Listening: One Cohesive Unit (Rod Morgenstein)

WRITTEN December 21, 2017 Author: Rich Atkins
NOTE: As you read, apply Rod Morgenstein’s message of listening to your profession by substituting the discussion of “music” with “work,” and terms related to “musician” with “colleague.”

Listening is the practice of being in the moment, in touch with my surroundings, and fully aware that I am part of a creative process that involves not just myself, but a group of musicians.

Music involves the actions and interaction of musicians. 

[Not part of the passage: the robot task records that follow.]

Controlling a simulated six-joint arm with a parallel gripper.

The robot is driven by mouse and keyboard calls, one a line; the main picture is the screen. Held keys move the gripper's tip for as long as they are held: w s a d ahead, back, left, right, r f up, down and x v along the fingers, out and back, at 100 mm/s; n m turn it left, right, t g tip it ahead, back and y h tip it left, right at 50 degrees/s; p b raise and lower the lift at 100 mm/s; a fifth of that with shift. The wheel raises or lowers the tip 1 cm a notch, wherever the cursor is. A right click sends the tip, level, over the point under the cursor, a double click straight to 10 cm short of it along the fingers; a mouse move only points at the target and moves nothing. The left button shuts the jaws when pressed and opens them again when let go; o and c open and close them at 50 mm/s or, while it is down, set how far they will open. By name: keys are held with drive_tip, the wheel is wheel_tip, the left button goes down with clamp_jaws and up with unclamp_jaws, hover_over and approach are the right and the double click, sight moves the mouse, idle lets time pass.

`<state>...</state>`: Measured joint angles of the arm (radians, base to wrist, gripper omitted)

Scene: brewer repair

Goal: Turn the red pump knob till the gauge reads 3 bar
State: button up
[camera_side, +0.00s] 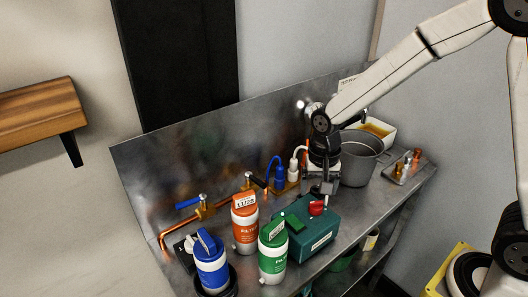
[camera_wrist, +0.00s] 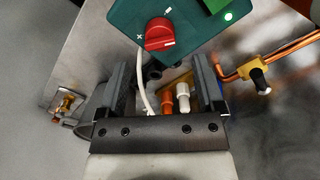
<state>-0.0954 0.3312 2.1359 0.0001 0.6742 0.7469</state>
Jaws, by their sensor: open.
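The red pump knob (camera_side: 317,208) sits on top of the green pump box (camera_side: 306,238), toward its back right. In the wrist view the knob (camera_wrist: 160,34) shows round with a raised grip bar, with a "+" mark to its left. My gripper (camera_side: 328,188) is just above and beside the knob, pointing down. In the wrist view my gripper's two fingers (camera_wrist: 162,80) are apart with nothing between their tips, and the knob lies beyond them. A small green display (camera_side: 292,221) stands on the box; its reading is not legible. A green light glows beside it in the wrist view.
Orange (camera_side: 245,225), green (camera_side: 273,255) and blue (camera_side: 210,268) filter bottles stand left of the box. A grey pot (camera_side: 361,160) is behind my gripper at right. Copper pipe with valves (camera_side: 203,207) runs along the back. A small tray (camera_side: 408,168) sits at far right.

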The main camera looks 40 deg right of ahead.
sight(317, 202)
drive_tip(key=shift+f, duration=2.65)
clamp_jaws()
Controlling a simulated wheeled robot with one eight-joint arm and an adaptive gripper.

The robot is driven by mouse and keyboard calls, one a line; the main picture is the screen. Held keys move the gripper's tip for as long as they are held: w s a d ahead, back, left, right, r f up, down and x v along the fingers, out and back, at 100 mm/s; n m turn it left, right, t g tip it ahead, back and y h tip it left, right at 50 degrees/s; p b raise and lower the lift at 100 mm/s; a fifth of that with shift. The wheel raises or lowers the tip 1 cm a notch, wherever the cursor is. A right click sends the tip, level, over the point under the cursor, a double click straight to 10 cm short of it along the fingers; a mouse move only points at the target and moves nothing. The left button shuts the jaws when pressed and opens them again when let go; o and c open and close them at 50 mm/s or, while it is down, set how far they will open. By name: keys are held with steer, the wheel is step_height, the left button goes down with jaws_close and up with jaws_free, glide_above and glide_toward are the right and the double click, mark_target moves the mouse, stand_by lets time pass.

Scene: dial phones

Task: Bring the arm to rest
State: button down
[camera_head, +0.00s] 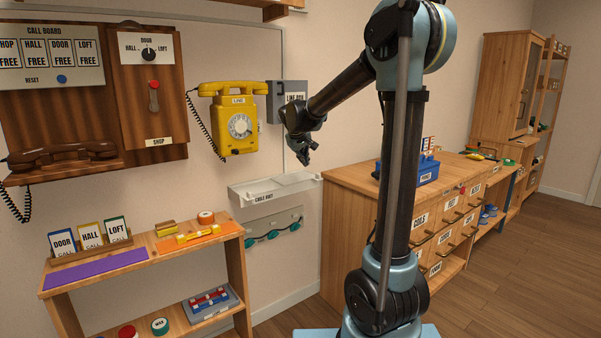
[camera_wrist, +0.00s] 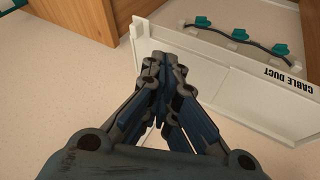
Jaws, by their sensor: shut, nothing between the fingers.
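My gripper (camera_head: 304,157) hangs from my raised arm, in the air in front of the wall in the head view. It is to the right of the yellow wall phone (camera_head: 235,118) and above the right end of the cable duct (camera_head: 275,188). In the wrist view my gripper (camera_wrist: 161,62) has its fingertips together with nothing between them. The white cable duct (camera_wrist: 235,85) lies beyond the fingers there, apart from them as far as I can tell.
A wooden drawer cabinet (camera_head: 345,188) with a blue box (camera_head: 424,173) stands to the right. A wooden shelf (camera_head: 65,303) stands at the lower left. The floor (camera_head: 500,290) at the right is clear.

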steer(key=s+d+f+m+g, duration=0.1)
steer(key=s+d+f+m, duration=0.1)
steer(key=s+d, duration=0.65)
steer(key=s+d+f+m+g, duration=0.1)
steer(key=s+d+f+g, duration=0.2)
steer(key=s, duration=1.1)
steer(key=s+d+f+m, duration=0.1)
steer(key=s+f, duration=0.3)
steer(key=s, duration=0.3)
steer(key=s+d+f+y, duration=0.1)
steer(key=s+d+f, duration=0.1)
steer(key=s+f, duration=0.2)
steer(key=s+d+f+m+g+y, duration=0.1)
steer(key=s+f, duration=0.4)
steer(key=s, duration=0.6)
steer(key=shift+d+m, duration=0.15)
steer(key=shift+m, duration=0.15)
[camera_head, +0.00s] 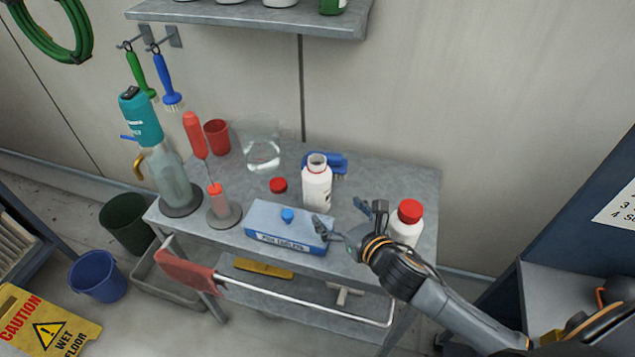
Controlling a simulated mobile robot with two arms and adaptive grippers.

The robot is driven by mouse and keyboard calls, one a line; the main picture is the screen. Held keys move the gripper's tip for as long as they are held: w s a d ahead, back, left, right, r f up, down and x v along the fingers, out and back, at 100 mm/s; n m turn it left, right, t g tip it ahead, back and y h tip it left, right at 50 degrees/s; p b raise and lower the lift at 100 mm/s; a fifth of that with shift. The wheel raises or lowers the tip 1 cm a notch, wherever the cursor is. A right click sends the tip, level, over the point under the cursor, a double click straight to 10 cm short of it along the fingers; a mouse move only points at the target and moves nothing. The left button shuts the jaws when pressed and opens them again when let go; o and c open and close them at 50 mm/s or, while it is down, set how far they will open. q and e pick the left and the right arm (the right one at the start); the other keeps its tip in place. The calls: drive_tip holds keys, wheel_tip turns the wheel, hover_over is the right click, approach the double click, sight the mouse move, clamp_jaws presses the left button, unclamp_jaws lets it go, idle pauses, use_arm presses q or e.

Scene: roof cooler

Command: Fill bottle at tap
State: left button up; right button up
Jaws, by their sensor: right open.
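A white bottle (317,191) stands upright and uncapped on the grey metal table. A red cap (279,185) lies to its left. A second white bottle (405,228) with a red cap on stands at the right, partly behind my right gripper. My right gripper (341,217) is open with nothing between its fingers, near the open bottle's lower right and above the front of the table. A clear vessel with a teal top (141,118) and a brass-coloured curved part stands at the left end; I cannot tell if this is the tap. My left gripper is not in view.
A blue-grey box (285,230) with a blue knob lies at the table's front (424,190). A rail with a red cloth (188,272) runs along the front.

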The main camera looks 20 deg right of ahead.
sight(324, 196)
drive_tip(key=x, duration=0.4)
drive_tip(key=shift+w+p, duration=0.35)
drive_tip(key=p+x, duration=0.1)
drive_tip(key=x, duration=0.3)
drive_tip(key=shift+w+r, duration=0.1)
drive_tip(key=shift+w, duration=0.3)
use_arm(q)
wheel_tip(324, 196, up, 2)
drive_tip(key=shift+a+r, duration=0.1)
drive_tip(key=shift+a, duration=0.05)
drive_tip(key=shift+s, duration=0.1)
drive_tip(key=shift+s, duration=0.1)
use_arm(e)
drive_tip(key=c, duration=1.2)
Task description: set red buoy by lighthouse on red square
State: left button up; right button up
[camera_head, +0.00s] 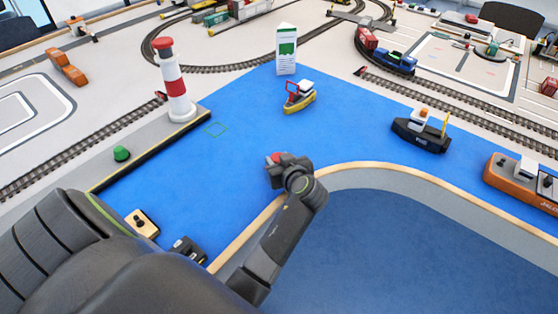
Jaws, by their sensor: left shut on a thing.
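My left gripper (277,172) is over the blue water surface near the curved wooden edge. It is shut on the red buoy (274,157), of which only a small red part shows; the rest is hidden by the gripper. The red-and-white lighthouse (174,85) stands upright on the grey quay, up and left of the gripper. I cannot make out a red square on the water. My right gripper is not in view.
A yellow boat (299,98) with a red frame, a black boat (421,133) and a white-and-green sign (286,50) stand farther back. Water between gripper and lighthouse is clear.

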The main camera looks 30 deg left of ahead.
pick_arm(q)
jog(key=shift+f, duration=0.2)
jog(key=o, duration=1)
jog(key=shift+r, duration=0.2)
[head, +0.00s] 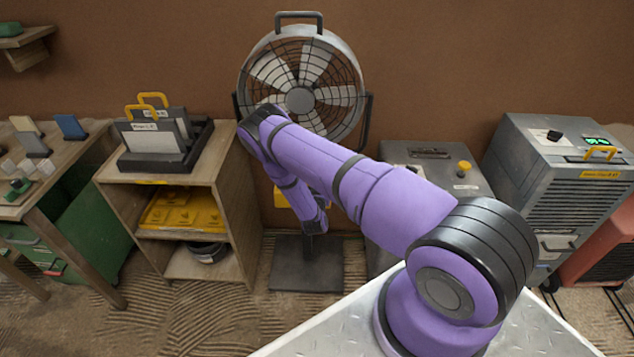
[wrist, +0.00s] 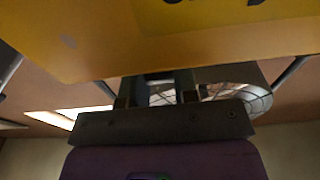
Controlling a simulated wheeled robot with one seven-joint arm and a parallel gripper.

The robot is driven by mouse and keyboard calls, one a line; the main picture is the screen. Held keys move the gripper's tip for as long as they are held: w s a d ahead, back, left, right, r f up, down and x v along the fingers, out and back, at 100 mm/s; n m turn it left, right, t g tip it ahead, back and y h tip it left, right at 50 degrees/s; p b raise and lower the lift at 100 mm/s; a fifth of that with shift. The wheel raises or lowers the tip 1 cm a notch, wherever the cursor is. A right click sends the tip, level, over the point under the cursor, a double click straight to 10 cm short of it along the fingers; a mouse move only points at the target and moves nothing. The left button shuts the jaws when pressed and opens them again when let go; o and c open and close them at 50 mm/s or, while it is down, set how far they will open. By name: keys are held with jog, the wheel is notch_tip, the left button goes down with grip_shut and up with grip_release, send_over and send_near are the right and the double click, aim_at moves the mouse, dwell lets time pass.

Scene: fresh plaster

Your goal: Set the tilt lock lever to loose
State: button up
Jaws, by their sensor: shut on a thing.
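The fan (head: 272,72) stands against the wall, with a round wire grille and a dark U-shaped yoke on a floor base (head: 300,278). Part of its grille also shows in the wrist view (wrist: 258,98). A yellow panel (head: 281,198) sits on the stand below the fan, partly behind my arm. It fills the top of the wrist view (wrist: 190,35). My gripper (wrist: 157,88) is close under this panel, its fingers shut on the tilt lock lever, which is mostly hidden. The lever's setting cannot be read. In the head view my arm covers the gripper.
A wooden shelf (head: 108,185) holding a dark tray and yellow cases stands left of the fan. A grey cabinet (head: 425,160) and a grey machine (head: 545,185) stand to the right. A workbench (head: 60,185) is at the far left.

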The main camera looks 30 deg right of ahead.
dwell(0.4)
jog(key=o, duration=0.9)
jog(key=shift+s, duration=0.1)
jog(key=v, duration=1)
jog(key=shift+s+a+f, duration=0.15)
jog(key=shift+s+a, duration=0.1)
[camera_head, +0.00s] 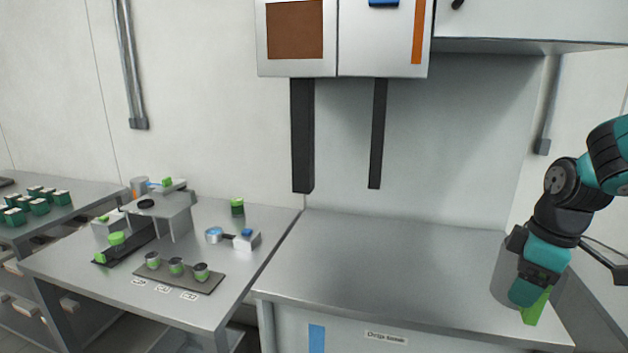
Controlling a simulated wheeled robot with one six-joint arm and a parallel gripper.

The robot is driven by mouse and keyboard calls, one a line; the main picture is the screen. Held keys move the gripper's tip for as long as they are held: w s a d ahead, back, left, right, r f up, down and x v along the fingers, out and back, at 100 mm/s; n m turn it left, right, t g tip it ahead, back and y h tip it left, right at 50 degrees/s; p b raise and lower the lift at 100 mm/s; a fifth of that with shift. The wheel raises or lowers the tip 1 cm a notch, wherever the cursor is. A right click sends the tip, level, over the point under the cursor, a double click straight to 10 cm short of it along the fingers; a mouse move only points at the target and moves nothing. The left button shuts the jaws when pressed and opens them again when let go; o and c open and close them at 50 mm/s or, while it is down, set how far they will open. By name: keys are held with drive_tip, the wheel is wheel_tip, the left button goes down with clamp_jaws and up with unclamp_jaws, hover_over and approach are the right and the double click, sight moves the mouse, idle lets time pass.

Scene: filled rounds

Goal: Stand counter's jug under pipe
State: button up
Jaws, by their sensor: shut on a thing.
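The jug (502,279) is a grey cylinder with a green handle (537,308). It is at the right end of the right-hand counter (400,256), partly hidden behind my gripper. My gripper (530,298) is shut on the green handle. I cannot tell whether the jug's base touches the counter. Two dark vertical shafts hang under the wall unit (345,38), a wide one (302,140) and a thin one (377,135), above the back of the counter. I cannot tell which one is the pipe. The jug is well to the right of both.
The counter below the shafts is bare. A left table (225,303) holds a dark tray with several small cups (175,275), a grey stand (160,208) and a green-topped jar (237,207). Several green boxes (38,203) are at far left. An overhead cabinet (530,22) is at upper right.

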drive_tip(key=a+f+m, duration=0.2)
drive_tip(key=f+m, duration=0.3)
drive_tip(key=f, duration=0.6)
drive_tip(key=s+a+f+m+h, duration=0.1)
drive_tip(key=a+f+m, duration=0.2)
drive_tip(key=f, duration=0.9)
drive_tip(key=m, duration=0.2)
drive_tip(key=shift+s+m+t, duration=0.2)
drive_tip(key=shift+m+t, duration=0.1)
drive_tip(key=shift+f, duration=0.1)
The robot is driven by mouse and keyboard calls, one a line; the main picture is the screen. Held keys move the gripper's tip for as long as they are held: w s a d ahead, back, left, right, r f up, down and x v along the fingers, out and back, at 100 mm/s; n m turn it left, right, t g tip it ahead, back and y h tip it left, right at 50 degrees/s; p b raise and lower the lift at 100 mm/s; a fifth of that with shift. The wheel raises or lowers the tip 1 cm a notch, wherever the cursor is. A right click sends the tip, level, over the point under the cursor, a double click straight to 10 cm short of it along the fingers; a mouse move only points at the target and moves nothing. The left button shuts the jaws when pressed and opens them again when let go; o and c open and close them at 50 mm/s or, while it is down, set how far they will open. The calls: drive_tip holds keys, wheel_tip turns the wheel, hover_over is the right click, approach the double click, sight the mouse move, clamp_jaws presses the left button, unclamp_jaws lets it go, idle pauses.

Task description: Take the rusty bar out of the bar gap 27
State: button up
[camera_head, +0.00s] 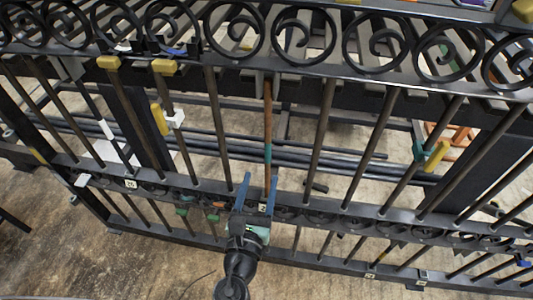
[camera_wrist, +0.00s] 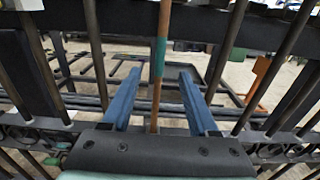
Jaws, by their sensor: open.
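The rusty bar (camera_head: 267,115) is a thin brown upright bar with a teal band, standing in the gate between the scroll rail and the lower rail. In the wrist view the rusty bar (camera_wrist: 164,22) runs down the middle, and its foot meets the top of my gripper's body in the picture. My gripper (camera_head: 261,177) has two blue fingers, open, at the lower part of the bar. In the wrist view the fingers of my gripper (camera_wrist: 160,72) lie left and right of the bar, with clear space on both sides. The bar's lower end is hidden.
Dark fixed bars (camera_head: 321,130) stand on both sides of the rusty one. The black scroll rail (camera_head: 300,62) crosses above and the lower rail (camera_head: 335,212) below. Yellow clamps (camera_head: 160,118) hang at left, another yellow clamp (camera_head: 437,155) at right. Dark pipes lie behind the gate.

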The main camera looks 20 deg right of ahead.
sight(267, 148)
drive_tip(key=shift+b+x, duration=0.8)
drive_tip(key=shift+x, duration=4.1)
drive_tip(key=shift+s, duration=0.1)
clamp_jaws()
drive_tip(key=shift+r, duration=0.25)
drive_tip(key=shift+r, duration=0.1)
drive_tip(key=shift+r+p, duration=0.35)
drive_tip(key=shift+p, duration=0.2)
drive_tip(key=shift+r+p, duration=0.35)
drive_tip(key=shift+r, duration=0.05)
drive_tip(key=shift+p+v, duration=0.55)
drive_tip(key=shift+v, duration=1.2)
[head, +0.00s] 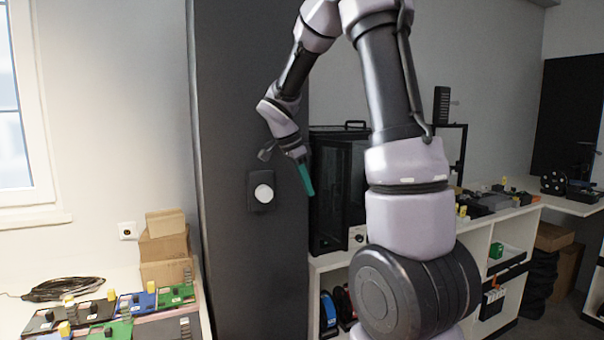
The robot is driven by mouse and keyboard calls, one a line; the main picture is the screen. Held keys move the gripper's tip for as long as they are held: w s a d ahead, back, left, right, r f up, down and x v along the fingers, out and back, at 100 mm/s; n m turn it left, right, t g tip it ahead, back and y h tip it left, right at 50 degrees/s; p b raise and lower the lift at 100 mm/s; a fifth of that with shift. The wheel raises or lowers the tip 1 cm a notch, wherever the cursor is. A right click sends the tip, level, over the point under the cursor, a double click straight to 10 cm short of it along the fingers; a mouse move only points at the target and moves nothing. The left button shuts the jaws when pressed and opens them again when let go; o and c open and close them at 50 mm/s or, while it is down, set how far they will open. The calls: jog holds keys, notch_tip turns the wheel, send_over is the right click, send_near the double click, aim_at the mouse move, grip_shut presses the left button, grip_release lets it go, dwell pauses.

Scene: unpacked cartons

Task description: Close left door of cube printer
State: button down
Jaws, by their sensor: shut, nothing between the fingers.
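The cube printer (338,150) is a black box with dark panels and a handle on top. It stands on a white shelf unit, right of a dark pillar. A tall dark panel (328,200) on its left side faces me; I cannot tell how far any door stands open. My arm hides the printer's right part. My gripper (305,180), with green fingers, is shut and empty. It points downward in front of the printer's left edge; I cannot tell whether it touches it.
The dark pillar (232,80) with a round white button (263,193) stands left of the printer. The white shelf (480,250) holds spools below and parts on top. A table at lower left carries cartons (164,240), a coiled cable (62,289) and coloured trays.

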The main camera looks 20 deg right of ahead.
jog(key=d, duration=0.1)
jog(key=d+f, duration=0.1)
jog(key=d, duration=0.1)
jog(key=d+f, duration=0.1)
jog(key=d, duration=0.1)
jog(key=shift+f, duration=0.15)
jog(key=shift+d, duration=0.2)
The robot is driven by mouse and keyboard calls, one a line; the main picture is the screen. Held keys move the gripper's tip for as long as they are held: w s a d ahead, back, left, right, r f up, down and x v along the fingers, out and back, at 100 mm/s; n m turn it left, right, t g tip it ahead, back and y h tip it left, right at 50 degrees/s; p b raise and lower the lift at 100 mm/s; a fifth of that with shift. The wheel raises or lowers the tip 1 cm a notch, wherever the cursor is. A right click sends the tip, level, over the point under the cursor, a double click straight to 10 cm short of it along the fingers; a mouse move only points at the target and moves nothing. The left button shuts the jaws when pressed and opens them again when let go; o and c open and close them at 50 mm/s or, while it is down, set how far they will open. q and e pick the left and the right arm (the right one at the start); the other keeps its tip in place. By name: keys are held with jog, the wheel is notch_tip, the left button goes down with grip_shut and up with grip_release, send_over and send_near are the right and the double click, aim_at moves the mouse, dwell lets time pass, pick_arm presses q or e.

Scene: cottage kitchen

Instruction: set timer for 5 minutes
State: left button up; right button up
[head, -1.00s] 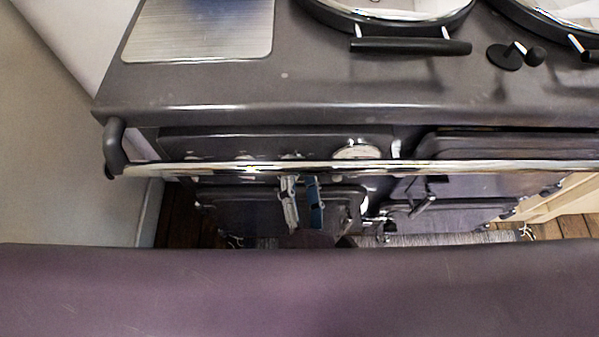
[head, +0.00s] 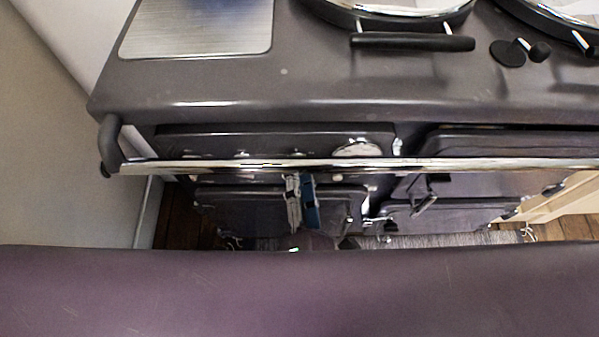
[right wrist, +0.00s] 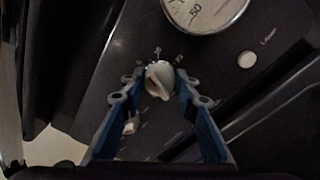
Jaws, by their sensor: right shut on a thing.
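The stove's dark control panel (head: 215,141) lies behind the chrome rail and carries small knobs and a round dial (head: 357,149). In the right wrist view, a cream knob (right wrist: 160,80) with a raised grip sits on the panel, with small marks around it. My right gripper (right wrist: 158,84) has its fingertips on both sides of this knob and is shut on it. In the head view the right gripper (head: 301,182) is below the rail, and the rail hides part of the panel. My left gripper is not in view.
The chrome rail (head: 450,165) runs across the stove front, close above the right gripper. In the right wrist view, a white button (right wrist: 246,60), a smaller pale knob (right wrist: 131,124) and the dial (right wrist: 204,10) are near the held knob. Oven doors (head: 235,205) lie below.

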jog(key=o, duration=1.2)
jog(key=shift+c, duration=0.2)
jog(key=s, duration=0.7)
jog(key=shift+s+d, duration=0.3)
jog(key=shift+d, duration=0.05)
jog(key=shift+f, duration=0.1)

Some music involves playing exact parts with no improvisation at all. Other styles, such as rock, jazz, or Latin, are based on varying levels of improvisation. In every case, listening is of paramount importance in order to keep the band or orchestra sounding like one cohesive unit. In improvisational settings, reacting to things happening in the moment requires the mind to be centered on every member of that group.

Distraction is the greatest obstacle to listening. 

There are any number of things that can cause these roadblocks – a malfunctioning piece of equipment, difficulty hearing the other musicians, the stage setup, or the greatest of them all – the mind, which houses the various stresses of life that, at times, seem to swirl around in endless circles. In all of these situations, I remind myself that drumming is one of my greatest life’s pleasures and treasures. Since most of these issues cannot be solved at the moment, I try to focus on creating music.

Rod Morgenstein says that to listen, or to become a better listener, remember that OTHERS depend on us.

It’s a good idea not to get too wrapped up in our individual performance. It’s extremely important to realize that each of us is just one part of a larger picture.

Rod Morgenstein

The main thing with listening is to realize that each musician is an integral part of the music.

As a drummer, I lock in with the bass player first, [A company’s mission, vision, values, and goals.] as these are the core instruments creating the foundation – the groove and feel of a song.

Then I move on to the instruments that create the harmonic and melodic considerations of the music.[In business, the necessary areas of support; eg. finance, PR, Human Resources, etc.]

Understanding the function of each instrument, [In business the division, group, or individual.] and tuning into those different elements by listening, will enrich the result of our work.

The above is from a 2013 interview with Rod Morgenstein. The focus of the interview was on listening skills.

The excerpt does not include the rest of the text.